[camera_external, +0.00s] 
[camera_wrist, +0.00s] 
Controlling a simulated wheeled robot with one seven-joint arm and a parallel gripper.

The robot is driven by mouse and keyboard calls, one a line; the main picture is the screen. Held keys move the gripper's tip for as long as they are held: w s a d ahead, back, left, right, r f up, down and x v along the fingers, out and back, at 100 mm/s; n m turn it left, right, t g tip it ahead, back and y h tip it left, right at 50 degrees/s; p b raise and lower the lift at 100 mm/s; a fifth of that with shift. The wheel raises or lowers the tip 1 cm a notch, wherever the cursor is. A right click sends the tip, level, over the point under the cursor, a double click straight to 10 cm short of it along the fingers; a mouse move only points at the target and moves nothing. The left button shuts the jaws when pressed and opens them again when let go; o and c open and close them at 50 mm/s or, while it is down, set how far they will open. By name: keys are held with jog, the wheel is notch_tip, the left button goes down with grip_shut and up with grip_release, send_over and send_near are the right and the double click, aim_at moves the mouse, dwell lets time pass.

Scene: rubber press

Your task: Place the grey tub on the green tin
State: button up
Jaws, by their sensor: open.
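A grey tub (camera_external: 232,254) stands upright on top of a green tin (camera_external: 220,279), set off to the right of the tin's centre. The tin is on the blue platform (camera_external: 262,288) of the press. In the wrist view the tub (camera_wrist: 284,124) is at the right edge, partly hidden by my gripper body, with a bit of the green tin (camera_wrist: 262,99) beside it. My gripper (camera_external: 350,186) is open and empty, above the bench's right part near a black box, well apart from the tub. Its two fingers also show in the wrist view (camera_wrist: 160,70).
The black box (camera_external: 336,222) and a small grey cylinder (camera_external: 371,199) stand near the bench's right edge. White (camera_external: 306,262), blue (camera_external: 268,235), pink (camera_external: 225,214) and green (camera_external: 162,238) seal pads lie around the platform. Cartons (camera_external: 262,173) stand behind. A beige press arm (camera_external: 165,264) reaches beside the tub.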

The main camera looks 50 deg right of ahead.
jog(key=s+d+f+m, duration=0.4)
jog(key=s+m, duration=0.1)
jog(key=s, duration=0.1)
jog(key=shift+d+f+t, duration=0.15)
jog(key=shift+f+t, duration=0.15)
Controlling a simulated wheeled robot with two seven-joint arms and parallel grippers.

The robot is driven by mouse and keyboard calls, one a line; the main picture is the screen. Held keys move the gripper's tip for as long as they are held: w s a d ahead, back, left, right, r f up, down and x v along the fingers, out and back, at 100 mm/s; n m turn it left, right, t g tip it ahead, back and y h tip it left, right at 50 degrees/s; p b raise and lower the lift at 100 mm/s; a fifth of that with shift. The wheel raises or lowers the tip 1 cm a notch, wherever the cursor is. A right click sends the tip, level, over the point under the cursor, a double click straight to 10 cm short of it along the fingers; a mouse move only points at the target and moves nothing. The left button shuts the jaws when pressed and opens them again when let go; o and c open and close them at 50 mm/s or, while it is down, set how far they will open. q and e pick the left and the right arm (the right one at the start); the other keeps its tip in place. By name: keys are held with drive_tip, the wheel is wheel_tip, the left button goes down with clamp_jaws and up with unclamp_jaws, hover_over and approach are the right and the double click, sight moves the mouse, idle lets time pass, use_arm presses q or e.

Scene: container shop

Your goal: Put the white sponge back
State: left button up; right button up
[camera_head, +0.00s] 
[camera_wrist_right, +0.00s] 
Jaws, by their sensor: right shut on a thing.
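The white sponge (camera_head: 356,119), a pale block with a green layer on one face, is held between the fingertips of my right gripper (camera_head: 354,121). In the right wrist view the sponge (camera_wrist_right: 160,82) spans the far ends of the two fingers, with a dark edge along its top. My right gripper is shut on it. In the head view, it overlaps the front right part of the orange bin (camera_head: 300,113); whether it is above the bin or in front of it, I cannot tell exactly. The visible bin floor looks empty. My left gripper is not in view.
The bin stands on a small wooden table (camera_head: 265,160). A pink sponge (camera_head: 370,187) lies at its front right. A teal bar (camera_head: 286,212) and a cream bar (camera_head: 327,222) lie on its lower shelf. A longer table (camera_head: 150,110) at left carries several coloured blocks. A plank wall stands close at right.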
* * * *
• Task instructions
Pick out all lines from the data above in which the word "Your" appears.

• Task answer
Your task: Place the grey tub on the green tin
Your goal: Put the white sponge back

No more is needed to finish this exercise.